Mask II, a new version of the first, glowering Mask self-portrait, will also be making the journey. Making its debut here is the tiny swaddled baby lying on a white plinth on the floor, its head resting on a pillow. The baby, inspired by photos of eastern European infants tightly wrapped in brown blankets and tied with string like little parcels, is part of a body of work created during Mueck's two-year term as artist-in-residence at London's National Gallery.
Other new sculptures include a striking 2.7m tall pregnant woman, eyes downcast, arms crossed above her head and stomach protruding to almost grotesque proportions; a naked man in a salvaged scout's boat, and a small crouching boy in a pair of shorts looking at a mirror. It is a tiny replica of Mueck's gigantic 4.5m Boy sculpture for London's Millennium Dome, which took eight painstaking months to execute and involved intricate work such as individually sanding the acrylic fibre hair to a tapered end for eyebrows and eyelashes. The shorts on both boys were made by Mueck's wife, Cas, a film screenwriter and former costume designer.
His National Gallery brief was to produce sculptures that were "in some way inspired by or connected to the collection". "I didn't want to do anything specific to a particular painting but the mother-and-child theme was one that was widely covered," explains Mueck, who is the father of two teenage daughters. The most graphic rendering of this is his newborn baby nestling, umbilical chord still attached, on its startled mother's stomach.
He has been rather grandly compared with masters such as Vermeer and Hilliard and, according to Newsweek critic Peter Plagens, Mueck can be credited with "redefining realism [by getting] verisimilitude, variation of scale and some kind of psychological insight into realistic sculpture".
"Oh, they can say what they like; it's very flattering and ridiculous," the former Jim Henson puppeteer demurs, giving an embarrassed laugh. "I'm not trying to tell anybody anything. I'm just surprised that a lump of fibreglass can elicit an emotional response."
He's not without detractors, of course, who dismiss him as a "one-hit wonder" and "model maker" in the tradition of Madame Tussaud. And he's not the only sculptor to specialise in super-realism – there's George Segal, John de Andrea and Duane Hanson, whose life-size American tourist figures are often confused with the real thing.
But as Mueck concedes: "A lot of those other sculptors deal less with the emotional side than the physical and, somehow, I don't know why, I do a bit of both." It's the vulnerability of his figures combined with the technical brilliance that elicits such a strong response.
Although he says his figures merely "evolve during sculpting" and it "seems like a fluke when I get it right", Mueck's empathy with the battling human spirit probably owes much to his fairly lonely, self-contained childhood in Melbourne. "I was really self-conscious as a teenager, I wanted to be invisible," he once said.

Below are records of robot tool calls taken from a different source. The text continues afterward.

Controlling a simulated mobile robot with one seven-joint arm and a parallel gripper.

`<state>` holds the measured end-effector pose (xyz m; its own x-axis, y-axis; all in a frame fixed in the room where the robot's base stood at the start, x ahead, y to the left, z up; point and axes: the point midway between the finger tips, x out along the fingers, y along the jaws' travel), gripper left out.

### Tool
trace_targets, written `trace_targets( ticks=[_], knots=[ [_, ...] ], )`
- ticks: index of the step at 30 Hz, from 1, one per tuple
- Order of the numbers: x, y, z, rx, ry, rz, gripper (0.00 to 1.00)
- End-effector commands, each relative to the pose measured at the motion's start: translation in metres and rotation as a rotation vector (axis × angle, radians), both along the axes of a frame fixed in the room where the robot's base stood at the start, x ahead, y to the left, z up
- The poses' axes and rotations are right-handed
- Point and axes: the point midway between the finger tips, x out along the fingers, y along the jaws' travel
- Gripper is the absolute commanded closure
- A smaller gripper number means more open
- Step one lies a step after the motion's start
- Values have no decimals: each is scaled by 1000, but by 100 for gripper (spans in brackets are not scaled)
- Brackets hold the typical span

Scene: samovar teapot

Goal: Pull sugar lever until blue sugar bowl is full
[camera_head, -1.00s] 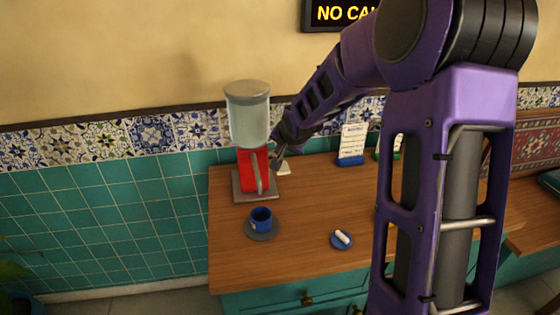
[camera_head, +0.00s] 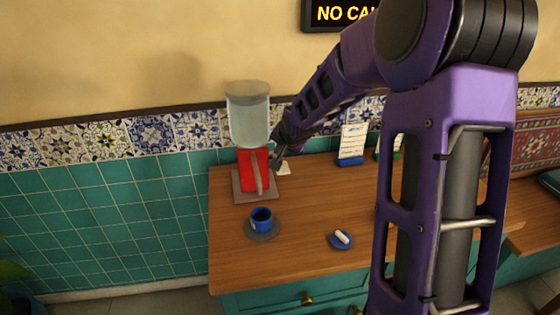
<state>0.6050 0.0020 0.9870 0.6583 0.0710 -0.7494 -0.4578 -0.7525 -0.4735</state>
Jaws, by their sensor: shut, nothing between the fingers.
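The sugar dispenser stands at the back left of the wooden counter, with a clear lidded container (camera_head: 248,115) above a red body (camera_head: 247,170). Its grey lever (camera_head: 257,172) runs down the front of the red body. My gripper (camera_head: 276,163) is at the right side of the lever, small and dark; its fingers are shut with nothing seen between them. I cannot tell whether it touches the lever.
A small blue dish (camera_head: 341,241) with a white piece on it lies right of the saucer. A card in a blue stand (camera_head: 352,146) stands at the back. My purple arm covers the counter's right part. The front middle of the counter (camera_head: 290,262) is clear.

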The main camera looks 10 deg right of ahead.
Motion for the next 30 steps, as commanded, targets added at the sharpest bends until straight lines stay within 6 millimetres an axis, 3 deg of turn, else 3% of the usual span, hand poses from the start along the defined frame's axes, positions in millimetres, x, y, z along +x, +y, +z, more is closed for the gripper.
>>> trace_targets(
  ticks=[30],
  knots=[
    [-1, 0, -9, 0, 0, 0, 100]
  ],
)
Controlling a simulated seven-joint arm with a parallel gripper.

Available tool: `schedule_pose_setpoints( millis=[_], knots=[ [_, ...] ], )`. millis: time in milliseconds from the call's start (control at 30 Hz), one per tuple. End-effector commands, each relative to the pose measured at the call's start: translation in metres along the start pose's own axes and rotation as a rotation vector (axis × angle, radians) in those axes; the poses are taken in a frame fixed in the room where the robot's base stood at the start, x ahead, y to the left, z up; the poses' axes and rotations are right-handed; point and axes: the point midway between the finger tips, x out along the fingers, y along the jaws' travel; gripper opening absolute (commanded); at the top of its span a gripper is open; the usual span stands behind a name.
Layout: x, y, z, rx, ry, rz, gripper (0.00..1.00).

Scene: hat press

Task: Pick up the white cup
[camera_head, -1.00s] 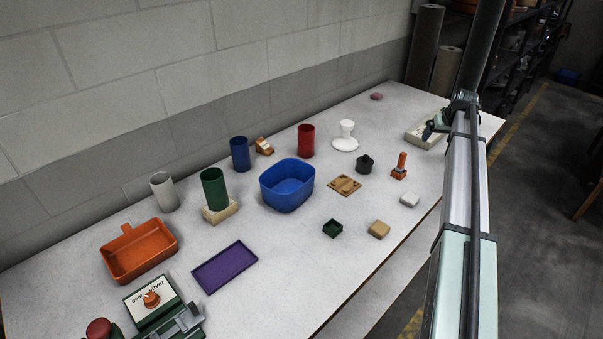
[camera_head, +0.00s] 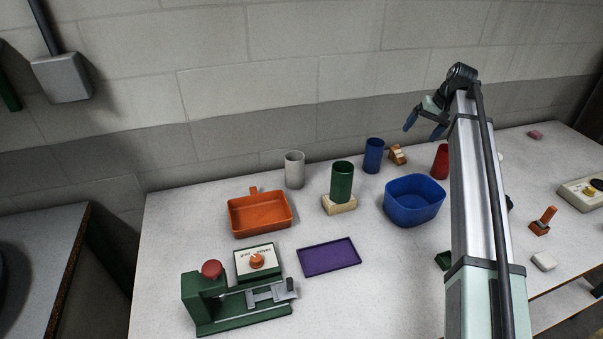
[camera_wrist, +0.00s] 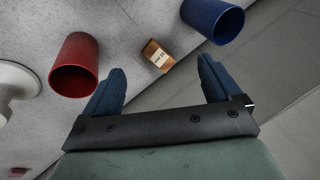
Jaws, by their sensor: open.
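The white cup (camera_head: 294,169) stands upright on the table near the wall, behind and right of the orange tray. It looks pale grey-white and empty-handed of any grip. My gripper (camera_head: 426,124) is in the air to the right of the cup, above the far edge of the table near the blue cup. Its two blue fingers are apart with nothing between them, as the wrist view (camera_wrist: 160,88) also shows. The white cup is not in the wrist view.
A green cup (camera_head: 341,181) on a cream block (camera_head: 339,204) stands right of the white cup. The orange tray (camera_head: 260,215), blue cup (camera_head: 374,155), blue bin (camera_head: 413,201) and red cup (camera_wrist: 75,66) are nearby. A purple tray (camera_head: 329,257) and green press (camera_head: 240,308) lie in front.

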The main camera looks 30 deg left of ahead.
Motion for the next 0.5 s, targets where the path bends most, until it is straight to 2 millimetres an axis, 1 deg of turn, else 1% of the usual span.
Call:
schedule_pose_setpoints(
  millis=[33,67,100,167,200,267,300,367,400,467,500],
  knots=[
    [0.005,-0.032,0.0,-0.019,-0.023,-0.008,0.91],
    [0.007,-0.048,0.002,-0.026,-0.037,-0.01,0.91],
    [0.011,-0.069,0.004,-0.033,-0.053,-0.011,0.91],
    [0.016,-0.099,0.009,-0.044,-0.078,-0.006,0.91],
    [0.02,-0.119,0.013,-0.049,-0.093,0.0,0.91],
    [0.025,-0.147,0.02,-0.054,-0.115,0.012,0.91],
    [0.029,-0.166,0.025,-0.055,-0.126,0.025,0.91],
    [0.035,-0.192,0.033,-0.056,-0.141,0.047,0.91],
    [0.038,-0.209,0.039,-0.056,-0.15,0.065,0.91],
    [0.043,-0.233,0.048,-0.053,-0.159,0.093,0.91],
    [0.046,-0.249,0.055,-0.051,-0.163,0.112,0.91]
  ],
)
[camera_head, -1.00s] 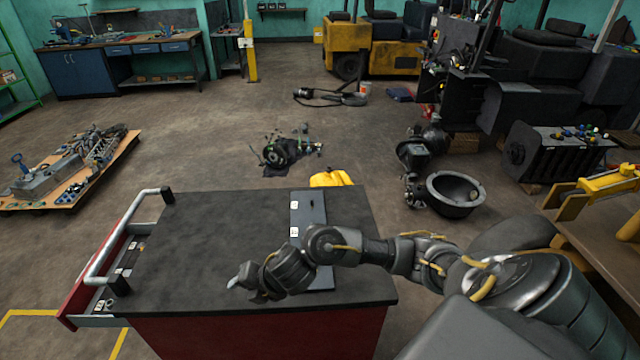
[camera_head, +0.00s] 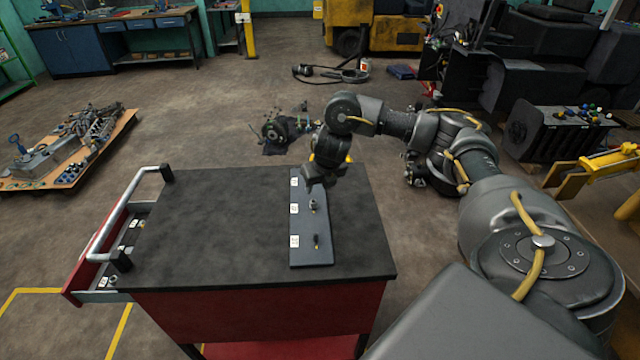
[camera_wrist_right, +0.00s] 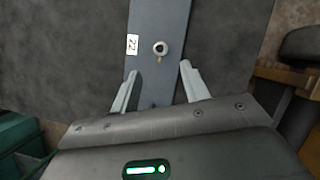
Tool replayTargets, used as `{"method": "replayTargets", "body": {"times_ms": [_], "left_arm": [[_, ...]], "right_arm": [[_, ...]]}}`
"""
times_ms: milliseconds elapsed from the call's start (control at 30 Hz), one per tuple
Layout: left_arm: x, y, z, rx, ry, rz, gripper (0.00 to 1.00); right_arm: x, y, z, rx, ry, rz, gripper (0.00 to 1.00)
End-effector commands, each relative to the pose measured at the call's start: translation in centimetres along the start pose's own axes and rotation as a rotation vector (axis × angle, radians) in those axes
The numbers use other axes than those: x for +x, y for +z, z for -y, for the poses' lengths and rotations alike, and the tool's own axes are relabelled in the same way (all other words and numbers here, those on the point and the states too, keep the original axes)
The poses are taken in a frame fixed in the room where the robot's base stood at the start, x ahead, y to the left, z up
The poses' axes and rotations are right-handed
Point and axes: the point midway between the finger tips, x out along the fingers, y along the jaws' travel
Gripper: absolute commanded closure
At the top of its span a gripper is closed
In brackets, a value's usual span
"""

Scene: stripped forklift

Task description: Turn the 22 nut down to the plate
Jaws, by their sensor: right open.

The son of toymakers – his father made wood carvings and his mother built a cottage industry making rag dolls – he started producing his own Sesame Street-inspired puppets from an early age. After failing to get into art school, he worked as a Myer window-dresser for three years before joining children's television show Shirl's Neighbourhood, where he made and operated puppet animals as a virtual one-man, self-taught band.
Mueck moved to London 20 years ago to work for the Henson empire, first as part of the Sesame Street and Muppet Show puppeteer team, then on the fantasy films Dreamchild and Labyrinth. He established a lucrative career making models for advertisements before influential art collector Charles Saatchi saw a Pinocchio figure he'd sculpted for his mother-in-law, renowned British painter Paula Rego, and promptly commissioned him to make four pieces – one of which was Dead Dad.
"I didn't try to get out of advertising – Charles Saatchi lured me out of it," says Mueck, disclaiming any ambition to become a serious sculptor. "I enjoyed advertising but I used to make things as an antidote to the 2-D advertising models."
Now firmly established, albeit reluctantly, as a YBA (young British artist) with his works featured in museums, national galleries and private collections around the world, Mueck is surprisingly nervous about exhibiting for the first time in his homeland. "I don't even want to think about it," he shudders of his first visit in five years. "I feel like I'm entering another world entirely – I don't know the Australian art scene."
If he'd stayed in Australia, he's not sure he would have been exhibiting on quite the same scale – his Dome Boy featured as the centrepiece at the 2001 Venice Biennale – but believes he would have been sculpting, whether it was "children's toys or garden gnomes".
"I don't know why I'm doing it but I don't know what else I'd be doing," says Mueck. "I'm not driven by art, it's just all I can do."
Ron Mueck Sculpture, Museum of Contemporary Art, Sydney, ends March 2, 2003.